REQUIREMENT
Scan the records below. List lines holding "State".

MATERIAL FOR THIS EXERCISE
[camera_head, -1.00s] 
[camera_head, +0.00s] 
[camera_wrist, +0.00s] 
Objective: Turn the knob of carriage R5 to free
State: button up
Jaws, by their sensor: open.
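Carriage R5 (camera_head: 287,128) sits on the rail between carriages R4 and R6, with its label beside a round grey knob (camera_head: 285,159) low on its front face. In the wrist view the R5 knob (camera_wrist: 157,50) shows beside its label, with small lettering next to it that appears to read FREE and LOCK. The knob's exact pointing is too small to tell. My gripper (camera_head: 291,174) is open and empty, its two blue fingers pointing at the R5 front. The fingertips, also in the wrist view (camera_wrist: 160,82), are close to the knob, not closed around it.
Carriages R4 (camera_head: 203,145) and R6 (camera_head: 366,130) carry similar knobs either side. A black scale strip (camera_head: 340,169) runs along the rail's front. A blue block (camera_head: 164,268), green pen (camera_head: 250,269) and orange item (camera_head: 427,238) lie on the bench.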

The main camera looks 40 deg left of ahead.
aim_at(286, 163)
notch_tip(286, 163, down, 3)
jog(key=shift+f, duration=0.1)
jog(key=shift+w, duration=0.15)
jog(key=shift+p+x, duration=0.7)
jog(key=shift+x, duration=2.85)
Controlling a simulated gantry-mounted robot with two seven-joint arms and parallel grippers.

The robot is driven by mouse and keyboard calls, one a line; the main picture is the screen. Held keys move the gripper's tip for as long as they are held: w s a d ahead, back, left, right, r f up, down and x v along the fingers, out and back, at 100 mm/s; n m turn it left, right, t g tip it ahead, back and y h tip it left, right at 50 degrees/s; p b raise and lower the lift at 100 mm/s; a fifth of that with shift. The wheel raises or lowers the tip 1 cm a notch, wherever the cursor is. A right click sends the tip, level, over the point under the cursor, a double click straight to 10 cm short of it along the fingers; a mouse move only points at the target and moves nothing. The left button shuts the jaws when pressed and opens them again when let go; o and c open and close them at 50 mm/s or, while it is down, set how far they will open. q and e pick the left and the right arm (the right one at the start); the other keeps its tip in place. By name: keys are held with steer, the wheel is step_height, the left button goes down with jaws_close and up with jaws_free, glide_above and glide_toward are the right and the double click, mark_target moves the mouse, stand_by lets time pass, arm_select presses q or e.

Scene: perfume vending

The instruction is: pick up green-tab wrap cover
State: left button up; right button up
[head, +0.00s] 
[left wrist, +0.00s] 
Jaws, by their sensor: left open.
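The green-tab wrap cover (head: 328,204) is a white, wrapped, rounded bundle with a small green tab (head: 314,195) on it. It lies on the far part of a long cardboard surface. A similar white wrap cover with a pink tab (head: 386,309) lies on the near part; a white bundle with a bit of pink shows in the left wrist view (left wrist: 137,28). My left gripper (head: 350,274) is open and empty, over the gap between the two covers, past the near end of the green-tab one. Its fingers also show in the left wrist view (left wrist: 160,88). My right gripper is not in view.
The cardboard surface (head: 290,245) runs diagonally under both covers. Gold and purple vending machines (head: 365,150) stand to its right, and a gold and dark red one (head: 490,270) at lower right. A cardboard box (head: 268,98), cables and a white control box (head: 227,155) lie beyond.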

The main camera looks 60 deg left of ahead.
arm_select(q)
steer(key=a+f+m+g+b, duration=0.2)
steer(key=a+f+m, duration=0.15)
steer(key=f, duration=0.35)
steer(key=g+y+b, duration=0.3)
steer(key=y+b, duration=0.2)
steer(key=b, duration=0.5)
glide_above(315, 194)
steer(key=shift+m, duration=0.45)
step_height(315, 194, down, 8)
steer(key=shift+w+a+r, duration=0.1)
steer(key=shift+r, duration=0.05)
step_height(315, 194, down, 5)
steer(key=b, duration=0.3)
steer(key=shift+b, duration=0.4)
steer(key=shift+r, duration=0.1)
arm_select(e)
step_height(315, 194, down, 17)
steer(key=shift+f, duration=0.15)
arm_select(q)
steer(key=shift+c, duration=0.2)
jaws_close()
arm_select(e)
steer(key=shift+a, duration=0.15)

FULL RESPONSE
State: button up
State: left button up; right button up

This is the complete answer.